Pour le découvrir, il est parti à la rencontre du peuple d’Algérie et plus particulièrement des jeunes hommes adeptes du hip hop, peut-être la seule danse authentiquement populaire d’aujourd’hui. Sa compagnie est née de ces rencontres. Un premier ballet, El Din, en 2010, a précédé Ce que le jour doit à la nuit dont la première a eu lieu à Aix, le 31 janvier, dans ce lieu magique qu’est le Pavillon Noir d’Angelin Preljocaj.

Le spectacle s’est terminé sur une ovation comme on entend rarement. Et il est facile de comprendre pourquoi. Le hip hop est par lui-même spectaculaire.

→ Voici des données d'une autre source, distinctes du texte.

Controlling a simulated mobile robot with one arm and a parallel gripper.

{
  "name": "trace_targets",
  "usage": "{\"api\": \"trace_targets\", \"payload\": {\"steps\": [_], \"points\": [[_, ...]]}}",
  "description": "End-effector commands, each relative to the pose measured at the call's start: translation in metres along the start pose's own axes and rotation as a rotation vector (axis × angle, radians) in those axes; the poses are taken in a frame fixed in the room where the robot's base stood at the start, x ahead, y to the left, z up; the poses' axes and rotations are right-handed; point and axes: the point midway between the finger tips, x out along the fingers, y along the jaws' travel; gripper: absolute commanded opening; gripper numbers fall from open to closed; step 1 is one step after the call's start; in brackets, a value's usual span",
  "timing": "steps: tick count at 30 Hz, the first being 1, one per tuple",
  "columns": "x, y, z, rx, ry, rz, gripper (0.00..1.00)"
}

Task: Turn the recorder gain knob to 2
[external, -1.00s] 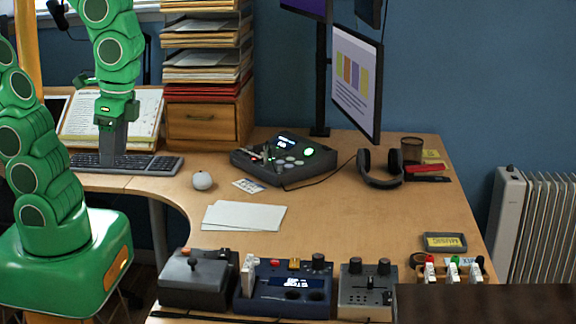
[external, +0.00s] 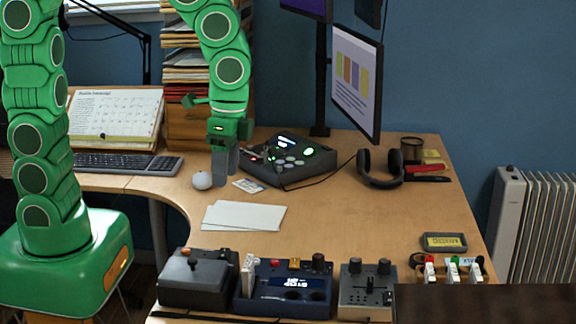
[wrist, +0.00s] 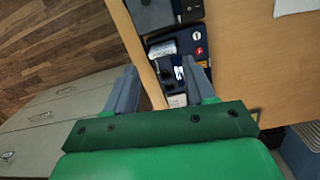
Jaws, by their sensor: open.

Sous la baguette d’un chorégraphe généreux qui a su orchestrer des personnalités différentes, a priori peu malléables, les fondre dans un ensemble tout en tirant le meilleur de chacun, les prouesses physiques sont comme les étincelles ou le strass qui font briller d’un éclat plus vif un ballet d’où les moments d’émotion, de recueillement, voire de ferveur ne sont pas pour autant absents.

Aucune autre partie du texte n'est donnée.